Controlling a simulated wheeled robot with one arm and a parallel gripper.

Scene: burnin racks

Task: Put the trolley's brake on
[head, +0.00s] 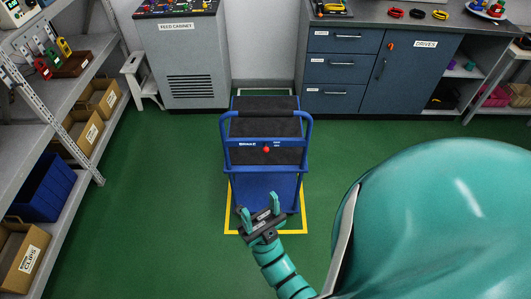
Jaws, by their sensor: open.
━━━━━━━━
Return the listing above word for word, with the pictures removed.

Controlling a simulated wheeled robot with one arm and a parallel gripper.

Scene: burnin racks

Task: Put the trolley's brake on
[head, +0.00s] 
Jaws, by their sensor: open.

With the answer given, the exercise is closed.